Individual Robot Analysis

Turn-in Logistics

  1. Include your name, team number, and section number on the cover of report
  2. Attach your original project proposal to the back of the final robot report
  3. Turn in stapled hardcopy as descried below for detail grading.
  4. Turn in electronic copy for proof-of-submission as described below.

Due Date

Due Date For All Sections:

  • Saturday, one day after last day of classes at 8:00 pm (Fall 2019: December 7)
  • Submit electronic copy by 8:00 pm through gradescope
  • Turn hardcopy into large plastic bin in EBU2-239


Each individual team member should analyze a key component of the machine that they built. The component being analyzed should:

  • Be a moving part
  • Have an impact on overall machine performance
  • Have a performance characteristic that can be measured such as speed, force, or torque.
  • Each team member should analyze a different aspect of machine performance. If necessary two members can analyze the same component but different aspects of that component, such as force generated vs. speed of operation.

A team member CAN analyze a piece of hardware that was built but was not incorporated in the final robot design as long as the component functions to the point where one can compare theoretical predictions and part performance (or failure to perform). If you spent a lot of time working on part of the machine that did not pan out, still consider using it for your analysis.

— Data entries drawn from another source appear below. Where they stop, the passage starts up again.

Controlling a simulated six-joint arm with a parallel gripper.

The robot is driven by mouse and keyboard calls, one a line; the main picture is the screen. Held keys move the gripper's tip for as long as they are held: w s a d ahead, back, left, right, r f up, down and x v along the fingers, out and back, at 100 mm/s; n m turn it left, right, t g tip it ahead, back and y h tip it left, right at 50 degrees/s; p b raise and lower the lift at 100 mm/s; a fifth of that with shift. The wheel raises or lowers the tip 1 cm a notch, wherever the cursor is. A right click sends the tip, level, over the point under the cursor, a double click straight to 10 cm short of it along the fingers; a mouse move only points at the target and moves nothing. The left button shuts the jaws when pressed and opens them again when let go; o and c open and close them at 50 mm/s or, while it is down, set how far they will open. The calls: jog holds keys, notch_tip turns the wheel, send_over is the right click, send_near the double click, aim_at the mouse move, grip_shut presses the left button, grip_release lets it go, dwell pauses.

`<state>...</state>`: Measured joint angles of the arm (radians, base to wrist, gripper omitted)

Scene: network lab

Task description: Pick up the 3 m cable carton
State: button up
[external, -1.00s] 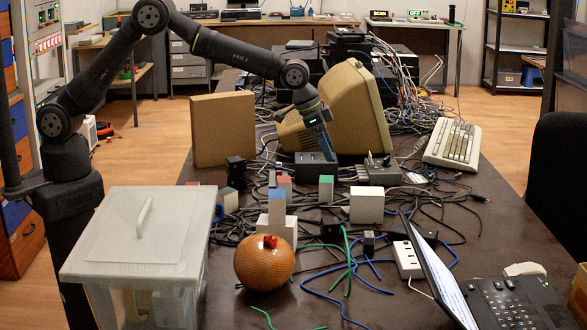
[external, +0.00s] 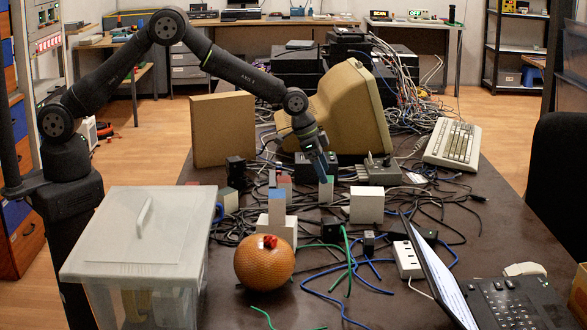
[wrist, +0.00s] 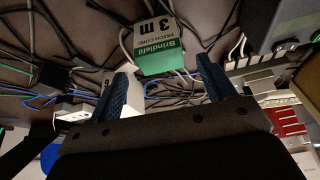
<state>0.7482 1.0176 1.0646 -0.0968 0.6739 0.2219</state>
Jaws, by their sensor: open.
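The 3 m cable carton (wrist: 160,38) is a small white and green box, marked "3 m" and "patch cord", at the top middle of the wrist view. In the external view the carton (external: 326,192) stands among cables in the middle of the table, partly hidden by my fingers. My gripper (external: 323,172) points down at its upper part. In the wrist view my open gripper (wrist: 166,66) has its two blue fingers apart, with the carton's green end showing in line with the gap. I cannot tell whether the fingers touch it.
A blue-topped carton (external: 277,203) stands nearby on the left, and a white box (external: 367,205) on the right. Loose cables cover the table around the carton.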

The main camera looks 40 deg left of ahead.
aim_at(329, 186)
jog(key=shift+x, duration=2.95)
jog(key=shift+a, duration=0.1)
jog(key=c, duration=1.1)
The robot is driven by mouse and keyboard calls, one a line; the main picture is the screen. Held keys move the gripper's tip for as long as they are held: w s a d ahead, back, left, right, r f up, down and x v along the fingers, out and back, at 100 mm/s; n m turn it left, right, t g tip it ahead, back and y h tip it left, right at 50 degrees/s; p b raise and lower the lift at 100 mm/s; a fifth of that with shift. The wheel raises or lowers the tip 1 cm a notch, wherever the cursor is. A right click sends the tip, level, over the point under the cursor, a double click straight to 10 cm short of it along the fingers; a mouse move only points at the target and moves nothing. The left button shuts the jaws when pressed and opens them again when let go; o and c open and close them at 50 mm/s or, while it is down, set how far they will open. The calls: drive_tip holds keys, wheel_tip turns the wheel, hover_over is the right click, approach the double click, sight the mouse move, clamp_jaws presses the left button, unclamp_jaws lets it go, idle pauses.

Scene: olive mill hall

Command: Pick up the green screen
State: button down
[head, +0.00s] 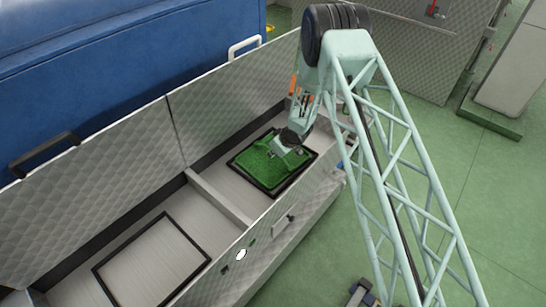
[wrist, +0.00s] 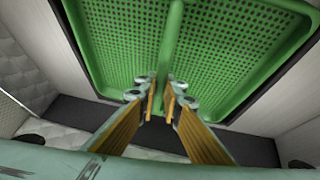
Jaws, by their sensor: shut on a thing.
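The green screen (head: 262,167) is a flat perforated panel with a raised rim. It lies in the far compartment of the metal trough, within a black frame outline (head: 289,182). In the wrist view the screen (wrist: 225,55) fills the upper middle, with a solid green bar running down its centre. My gripper (head: 291,146) is over the screen in the head view. In the wrist view its two yellow-padded fingers (wrist: 161,92) are closed on the central bar. Whether the screen is lifted off the floor of the compartment I cannot tell.
The near compartment holds an empty black frame outline (head: 153,262). A divider (head: 217,199) separates the two compartments. Quilted metal panels (head: 85,188) rise along the trough's back, with a blue machine (head: 130,65) behind. Green floor (head: 470,190) is open at right.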

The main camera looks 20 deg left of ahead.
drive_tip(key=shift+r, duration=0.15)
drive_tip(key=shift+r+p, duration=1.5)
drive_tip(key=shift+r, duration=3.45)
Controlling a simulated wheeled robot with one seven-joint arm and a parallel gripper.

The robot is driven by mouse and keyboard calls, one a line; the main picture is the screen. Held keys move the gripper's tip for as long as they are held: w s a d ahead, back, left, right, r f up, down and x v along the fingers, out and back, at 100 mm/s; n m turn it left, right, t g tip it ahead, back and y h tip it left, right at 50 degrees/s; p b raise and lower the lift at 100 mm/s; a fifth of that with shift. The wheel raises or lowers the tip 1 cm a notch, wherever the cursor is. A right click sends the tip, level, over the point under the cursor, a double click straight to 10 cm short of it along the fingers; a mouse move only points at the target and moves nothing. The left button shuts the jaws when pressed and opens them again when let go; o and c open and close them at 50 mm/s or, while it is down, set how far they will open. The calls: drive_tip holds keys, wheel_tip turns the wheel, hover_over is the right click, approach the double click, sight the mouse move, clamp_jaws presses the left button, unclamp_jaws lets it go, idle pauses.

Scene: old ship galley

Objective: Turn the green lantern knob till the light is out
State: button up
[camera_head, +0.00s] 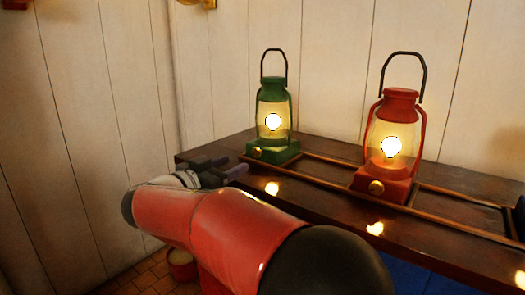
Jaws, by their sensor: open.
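The green lantern (273,100) stands upright near the left end of the dark wooden counter, its bulb glowing bright yellow. Its small brass knob (257,152) is on the front of its square base, facing me. My gripper (229,167) is at the counter's left end, left of the green lantern's base and slightly below the knob in the picture. Its dark fingers are open, with nothing seen between them. They appear apart from the knob. My red arm hides part of the counter's front edge.
A lit red lantern (399,120) with its own brass knob (376,187) stands to the right. Raised wooden rails (325,183) run along the counter (300,200). A plank wall (330,40) closes the back. A small round container (182,263) is on the floor.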

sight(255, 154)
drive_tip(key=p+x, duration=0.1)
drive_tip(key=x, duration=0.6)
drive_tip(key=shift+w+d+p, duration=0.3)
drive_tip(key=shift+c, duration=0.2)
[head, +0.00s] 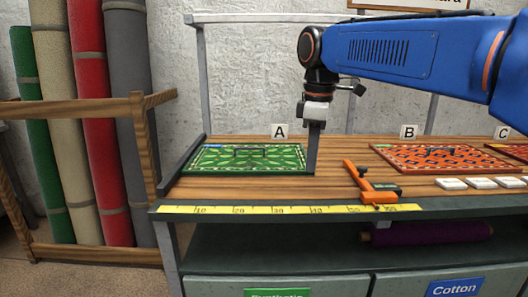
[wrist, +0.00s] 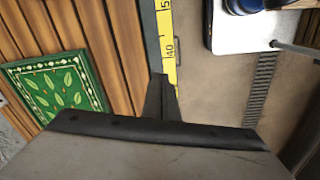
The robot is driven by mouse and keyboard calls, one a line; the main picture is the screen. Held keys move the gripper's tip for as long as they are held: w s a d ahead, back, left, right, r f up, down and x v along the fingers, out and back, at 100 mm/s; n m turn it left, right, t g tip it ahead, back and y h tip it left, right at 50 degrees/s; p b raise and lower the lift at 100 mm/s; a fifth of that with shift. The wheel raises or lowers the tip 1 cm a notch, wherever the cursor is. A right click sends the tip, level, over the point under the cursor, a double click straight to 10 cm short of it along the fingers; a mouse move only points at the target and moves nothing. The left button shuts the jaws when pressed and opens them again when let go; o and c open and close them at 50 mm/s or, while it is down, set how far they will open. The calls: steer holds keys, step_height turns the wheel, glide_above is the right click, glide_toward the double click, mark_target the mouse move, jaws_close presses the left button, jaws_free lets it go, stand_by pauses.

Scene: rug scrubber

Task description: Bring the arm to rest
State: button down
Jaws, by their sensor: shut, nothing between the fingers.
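My blue arm (head: 395,52) reaches in from the right in the head view and bends down at the wrist. My gripper (head: 314,146) points downward above the wooden bench top, just right of the green patterned rug sample (head: 215,159) at label A. Its fingers are together with nothing between them. In the wrist view the shut gripper (wrist: 160,90) lies over the bench edge near the yellow ruler (wrist: 166,45). The green rug sample (wrist: 52,92) is to its left. Whether the fingertips touch the bench cannot be told.
An orange clamp-like tool (head: 362,180) lies right of my gripper. A red-orange rug sample (head: 440,157) lies at label B, with several white blocks (head: 482,183) in front. A yellow ruler (head: 250,209) runs along the front edge. Rolled rugs (head: 92,110) stand in a wooden rack at left.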

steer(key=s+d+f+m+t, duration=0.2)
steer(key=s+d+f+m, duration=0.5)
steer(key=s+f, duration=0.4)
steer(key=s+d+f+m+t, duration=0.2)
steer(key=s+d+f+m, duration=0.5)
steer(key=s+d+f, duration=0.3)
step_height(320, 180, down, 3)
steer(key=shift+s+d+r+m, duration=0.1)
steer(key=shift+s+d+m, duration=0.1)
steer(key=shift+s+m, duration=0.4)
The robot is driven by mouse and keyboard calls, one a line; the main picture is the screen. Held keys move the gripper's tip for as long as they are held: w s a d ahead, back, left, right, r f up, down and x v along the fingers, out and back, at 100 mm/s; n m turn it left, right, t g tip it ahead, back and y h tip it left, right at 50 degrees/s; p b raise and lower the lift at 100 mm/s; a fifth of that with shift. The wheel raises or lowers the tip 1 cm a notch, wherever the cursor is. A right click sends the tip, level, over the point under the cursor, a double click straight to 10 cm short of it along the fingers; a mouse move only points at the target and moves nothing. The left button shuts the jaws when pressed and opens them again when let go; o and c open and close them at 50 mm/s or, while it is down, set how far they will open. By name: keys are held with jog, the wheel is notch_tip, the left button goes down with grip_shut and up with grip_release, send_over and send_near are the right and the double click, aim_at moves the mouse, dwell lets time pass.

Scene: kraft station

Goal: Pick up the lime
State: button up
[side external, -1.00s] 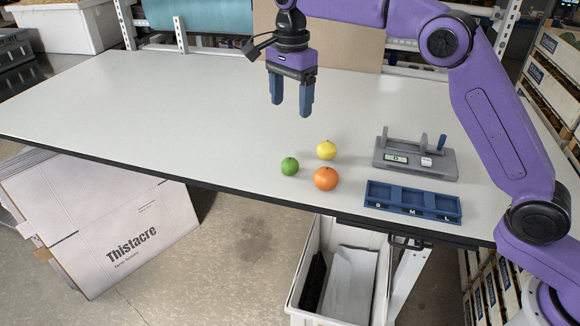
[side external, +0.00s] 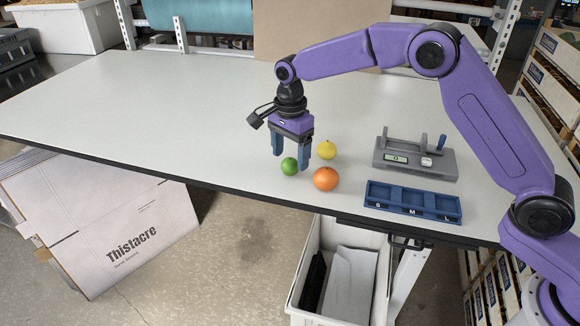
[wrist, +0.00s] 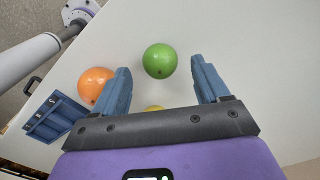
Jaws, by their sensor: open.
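The lime (side external: 289,166) is a small green ball on the white table, near its front edge. An orange (side external: 326,179) sits to its right and a yellow lemon (side external: 326,150) behind and to the right. My gripper (side external: 291,162) is open and empty, low over the table just behind the lime. In the wrist view the lime (wrist: 160,61) lies ahead of and between the two blue fingers (wrist: 163,77). The orange (wrist: 94,84) is just outside the left finger there, and the lemon (wrist: 153,108) is mostly hidden behind the gripper body.
A blue tray (side external: 412,211) with compartments marked S, M and L stands to the right of the fruit. A grey scale (side external: 415,165) is behind it. A white bin (side external: 305,290) is below the table edge. The table's left side is clear.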

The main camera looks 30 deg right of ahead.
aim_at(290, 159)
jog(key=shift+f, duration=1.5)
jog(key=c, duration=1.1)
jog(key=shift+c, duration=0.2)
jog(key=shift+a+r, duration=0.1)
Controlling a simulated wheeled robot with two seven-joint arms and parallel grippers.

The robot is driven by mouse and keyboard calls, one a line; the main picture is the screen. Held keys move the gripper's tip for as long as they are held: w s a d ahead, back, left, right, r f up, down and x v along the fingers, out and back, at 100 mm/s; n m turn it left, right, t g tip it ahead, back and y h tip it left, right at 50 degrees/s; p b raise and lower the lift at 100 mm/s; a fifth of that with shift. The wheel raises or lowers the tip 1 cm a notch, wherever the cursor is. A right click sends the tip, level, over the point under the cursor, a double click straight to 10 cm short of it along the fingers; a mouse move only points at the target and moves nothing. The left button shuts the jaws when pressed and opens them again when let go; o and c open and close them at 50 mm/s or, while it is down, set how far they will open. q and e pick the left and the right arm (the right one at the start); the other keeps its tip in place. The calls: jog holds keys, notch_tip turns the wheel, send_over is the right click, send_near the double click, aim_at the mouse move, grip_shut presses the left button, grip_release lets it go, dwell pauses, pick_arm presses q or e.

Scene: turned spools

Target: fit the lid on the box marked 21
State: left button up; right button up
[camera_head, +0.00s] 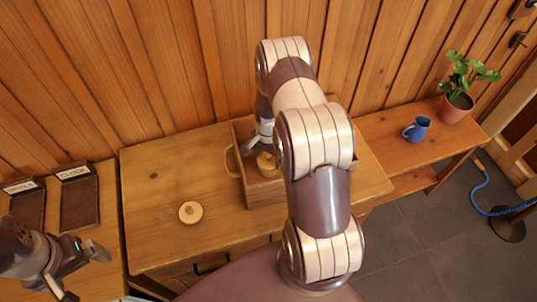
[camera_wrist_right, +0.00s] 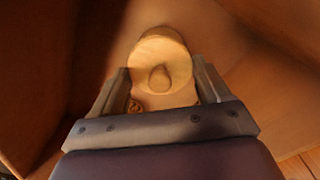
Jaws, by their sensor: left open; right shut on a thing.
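A pale round wooden piece (camera_head: 190,212) lies on the bare left part of the table, with a small darker mark at its middle. My right gripper (camera_head: 262,148) reaches down into a wooden crate (camera_head: 265,193). In the right wrist view, my right gripper (camera_wrist_right: 158,88) is shut on a turned wooden piece (camera_wrist_right: 172,52) with a round face and a small knob-like shape at its middle. That piece also shows in the head view (camera_head: 267,164), inside the crate. No number 21 is readable. My left gripper (camera_head: 82,272) is open and empty at the lower left.
The crate has high walls and a handle (camera_head: 229,162) on its left side; my right arm hides much of it. A blue jug (camera_head: 416,128) and a potted plant (camera_head: 458,100) stand on the right bench. The table's left part is mostly clear.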

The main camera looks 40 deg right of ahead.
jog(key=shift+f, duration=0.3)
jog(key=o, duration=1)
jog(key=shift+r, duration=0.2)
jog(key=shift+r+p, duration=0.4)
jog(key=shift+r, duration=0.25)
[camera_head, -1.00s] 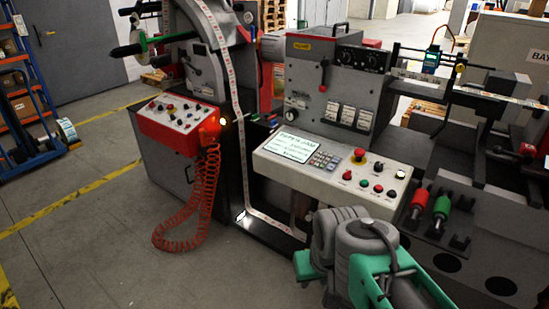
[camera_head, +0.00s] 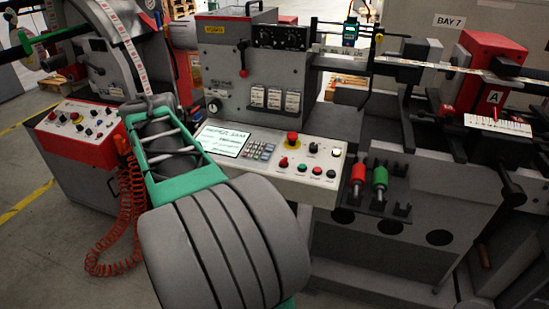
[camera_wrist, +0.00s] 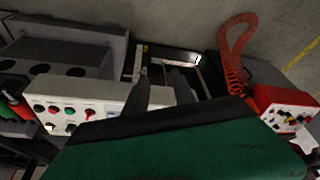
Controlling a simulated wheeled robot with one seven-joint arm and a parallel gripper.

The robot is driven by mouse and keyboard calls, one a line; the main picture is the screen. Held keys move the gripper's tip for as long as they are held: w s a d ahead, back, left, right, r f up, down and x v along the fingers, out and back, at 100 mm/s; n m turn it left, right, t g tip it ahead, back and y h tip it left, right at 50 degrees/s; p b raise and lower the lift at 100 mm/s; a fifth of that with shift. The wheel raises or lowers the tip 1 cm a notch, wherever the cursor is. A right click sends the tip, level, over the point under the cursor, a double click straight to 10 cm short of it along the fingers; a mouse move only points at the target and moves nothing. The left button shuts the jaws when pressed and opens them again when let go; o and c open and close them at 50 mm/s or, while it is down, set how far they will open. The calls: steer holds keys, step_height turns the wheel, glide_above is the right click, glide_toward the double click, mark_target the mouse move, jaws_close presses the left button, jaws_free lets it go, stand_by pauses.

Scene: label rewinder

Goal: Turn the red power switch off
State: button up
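No part is labelled as the power switch. In the head view a red-handled lever (camera_head: 243,58) stands on the grey upright housing. A red knob (camera_head: 283,162) sits on the pale control panel (camera_head: 318,187), below a red mushroom button (camera_head: 292,138). A red knob (camera_wrist: 89,113) also shows on that panel in the wrist view. My gripper (camera_wrist: 160,80) shows two dark fingers spread apart with nothing between them. In the head view my green-framed wrist and gripper (camera_head: 150,104) are left of the panel's screen, apart from these red controls. My arm hides the panel's left end.
A red control box (camera_head: 75,128) with several buttons stands at left, with a coiled red hose (camera_head: 120,215) hanging near my arm. Red and green rollers (camera_head: 380,177) lie in a dark rack at right. Open floor shows at far left.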

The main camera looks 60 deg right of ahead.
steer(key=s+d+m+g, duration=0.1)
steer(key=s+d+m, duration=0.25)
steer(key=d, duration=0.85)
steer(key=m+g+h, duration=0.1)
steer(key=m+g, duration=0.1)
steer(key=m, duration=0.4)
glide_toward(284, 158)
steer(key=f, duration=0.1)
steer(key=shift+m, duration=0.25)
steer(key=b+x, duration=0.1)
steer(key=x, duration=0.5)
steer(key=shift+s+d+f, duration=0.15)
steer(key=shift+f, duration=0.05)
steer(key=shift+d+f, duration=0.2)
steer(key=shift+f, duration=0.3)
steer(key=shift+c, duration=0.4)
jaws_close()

When doing the clock report, we discussed what a good report looks like, from the technical writing style to the organization and the sections include. Please revisit these topics as you write the robot report.

Grading Guidelines

The individual analysis will be graded on clarity of text and graphical content as well as correctness of analysis. It is recommended that reports be printed in color and presented professionally.  The analysis section will consider the complexity of the analysis. If a relatively simple part of a machine is being analyzed, then a high grade will require more in-depth analysis, such as: consideration of friction and the motor torque-speed curve. The instructor(s) will be looking for a critical assessment of machine performance and a meaningful explanation of experimental results and how they may vary from theoretical expectation.

Part I: Description of Component (2 page max) (25%)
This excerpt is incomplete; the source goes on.